Even the best chefs find their jobs much easier if they have the right equipment! Here are three things that we think will make cooking up these lovely roasted Brussels sprouts even more of a doddle (and it was already quite a lot of a doddle to start with!).
Cup and spoon measurers
We love our cup and spoon measurers. Being able to use a cup or spoon measure means that it’s much easier to see ratio. For example, if you wanted equal parts water to a dry ingredient this is much more easily done with a cup measure than it is messing about with scales and measuring jugs! Plus, it means you don’t need to convert anything when you’re using an American recipe.
A good sized mixing bowl makes it a much easier job to evenly coat your sprouts in the miso maple mixture. Plus you’ll find that it comes in handy anytime you need to bake anything, too.
Non-stick roasting pan
This is an absolute staple for any kitchen, especially in the colder months when you’re roasting more things! Non stick means that not only will your food cook properly without getting all burnt on the bottom, your job washing up will be a lot easier too.
Vegan Roasted Brussels Sprouts With A Miso Glaze
- 400 g Brussels sprouts – trimmed and cut in half lengthways
- 2 tablespoon white miso paste
- 1 tablespoon maple syrup
- 1 tablespoon rice wine vinegar
- 1 tablespoon olive oil or rapeseed oil
- 50 g walnuts – roughly chopped
- Pre-heat the oven to 200°c / gas mark 6.

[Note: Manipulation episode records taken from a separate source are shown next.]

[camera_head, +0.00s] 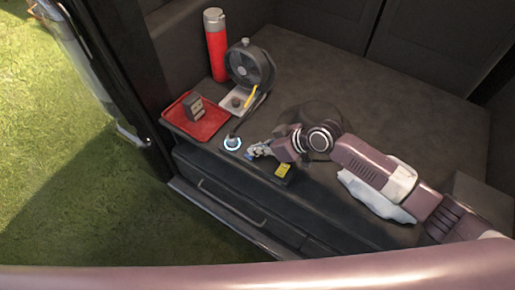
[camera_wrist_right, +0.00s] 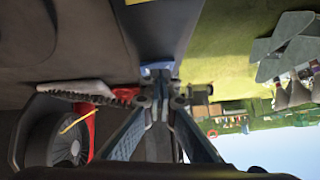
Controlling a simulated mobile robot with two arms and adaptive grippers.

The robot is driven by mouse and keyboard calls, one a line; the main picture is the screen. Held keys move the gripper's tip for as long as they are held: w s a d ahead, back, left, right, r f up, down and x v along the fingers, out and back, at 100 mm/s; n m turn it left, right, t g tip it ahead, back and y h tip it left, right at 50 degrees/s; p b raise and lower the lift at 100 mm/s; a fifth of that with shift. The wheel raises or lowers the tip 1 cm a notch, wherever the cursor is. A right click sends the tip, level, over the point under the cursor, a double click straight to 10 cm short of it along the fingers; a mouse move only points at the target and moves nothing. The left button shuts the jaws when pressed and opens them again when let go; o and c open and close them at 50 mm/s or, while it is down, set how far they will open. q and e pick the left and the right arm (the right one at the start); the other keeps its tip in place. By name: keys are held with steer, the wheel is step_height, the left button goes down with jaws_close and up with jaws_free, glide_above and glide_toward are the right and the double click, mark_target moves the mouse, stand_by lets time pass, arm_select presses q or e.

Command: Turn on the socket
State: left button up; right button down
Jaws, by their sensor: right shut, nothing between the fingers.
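A small round fitting with a glowing bluish-white ring (camera_head: 232,143) sits near the front edge of the dark vehicle floor; it may be the socket, but I cannot tell for sure. My right gripper (camera_head: 252,153) is just to its right, low and close to the floor edge. Its fingers are shut and empty. In the right wrist view the closed fingertips (camera_wrist_right: 160,98) are by a small blue part (camera_wrist_right: 157,68), beside a dark block with a yellow edge (camera_wrist_right: 158,25). Whether they touch it is unclear. My left gripper is out of view.
A red tray (camera_head: 207,126) holds a small dark box (camera_head: 194,107). A black fan (camera_head: 250,66) and a red bottle (camera_head: 216,50) stand behind. A yellow label (camera_head: 283,170) is right of the gripper. A white cloth (camera_head: 375,198) lies under my arm. The back floor is clear.

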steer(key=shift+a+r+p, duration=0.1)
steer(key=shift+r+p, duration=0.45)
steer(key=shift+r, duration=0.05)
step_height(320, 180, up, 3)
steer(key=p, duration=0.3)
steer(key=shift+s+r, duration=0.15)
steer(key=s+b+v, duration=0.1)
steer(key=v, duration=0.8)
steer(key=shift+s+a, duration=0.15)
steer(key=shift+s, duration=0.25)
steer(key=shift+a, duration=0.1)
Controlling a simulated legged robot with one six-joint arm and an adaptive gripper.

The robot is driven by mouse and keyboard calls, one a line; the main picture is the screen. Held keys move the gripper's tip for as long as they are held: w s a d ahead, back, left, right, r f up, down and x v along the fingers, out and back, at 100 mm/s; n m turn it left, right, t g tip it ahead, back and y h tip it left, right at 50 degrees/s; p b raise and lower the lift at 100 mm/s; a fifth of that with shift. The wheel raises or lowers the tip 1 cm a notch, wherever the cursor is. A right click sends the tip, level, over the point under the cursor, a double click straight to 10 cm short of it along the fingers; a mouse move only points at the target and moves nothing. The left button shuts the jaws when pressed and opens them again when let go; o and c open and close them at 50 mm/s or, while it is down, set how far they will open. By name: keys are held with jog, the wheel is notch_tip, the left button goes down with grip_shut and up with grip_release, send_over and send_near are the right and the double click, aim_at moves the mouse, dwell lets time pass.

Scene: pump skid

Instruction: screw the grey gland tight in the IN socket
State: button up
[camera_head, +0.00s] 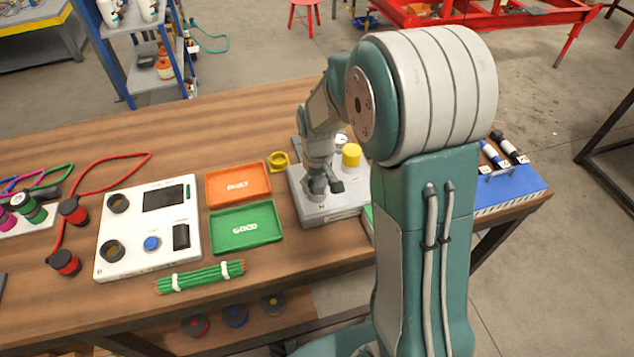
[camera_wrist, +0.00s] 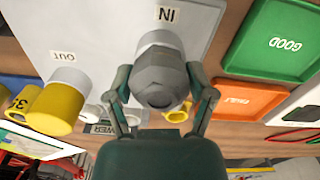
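The grey gland (camera_wrist: 160,82) is a faceted grey piece at the end of the light IN socket, beside the IN label (camera_wrist: 166,14) in the wrist view. My gripper (camera_wrist: 159,80) has one finger on each side of the gland, and both pads appear to touch it. In the head view my gripper (camera_head: 322,186) reaches down to the near left part of the light grey pump box (camera_head: 332,213), and the gland is hidden there. How deep the gland sits in the socket cannot be told. A yellow gland (camera_wrist: 55,108) is at the OUT socket (camera_wrist: 70,76).
A loose yellow ring (camera_head: 279,160) lies left of the box. An orange FAULT tray (camera_head: 238,184) and a green GOOD tray (camera_head: 246,225) lie further left, near a white test panel (camera_head: 147,228). A blue rack (camera_head: 512,190) is to the right.

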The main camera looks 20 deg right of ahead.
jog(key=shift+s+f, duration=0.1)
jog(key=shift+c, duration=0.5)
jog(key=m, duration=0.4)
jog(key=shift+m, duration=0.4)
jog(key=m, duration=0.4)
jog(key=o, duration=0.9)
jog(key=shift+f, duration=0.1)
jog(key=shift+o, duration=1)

- Mix the miso paste, maple syrup, rice wine vinegar and oil in a small bowl to make the glaze.2 tablespoon white miso paste, 1 tablespoon maple syrup, 1 tablespoon rice wine vinegar, 1 tablespoon olive oil
- Put the sprouts into a large mixing bowl and pour on the glaze. Mix well until evenly coated.400 g Brussels sprouts
- Lay onto a lined baking sheet, flat side down – to make sure the flat side browns nicely! Season generously with salt and pepper.
- Bake for 10 minutes, then sprinkle the walnut pieces all over.50 g walnuts
- Return to the oven for another 5 minutes.
- You can use brown or red miso paste, if that's what you have. We find white miso gives a more delicate flavour for this recipe, but we have made it with brown rice miso and still loved it.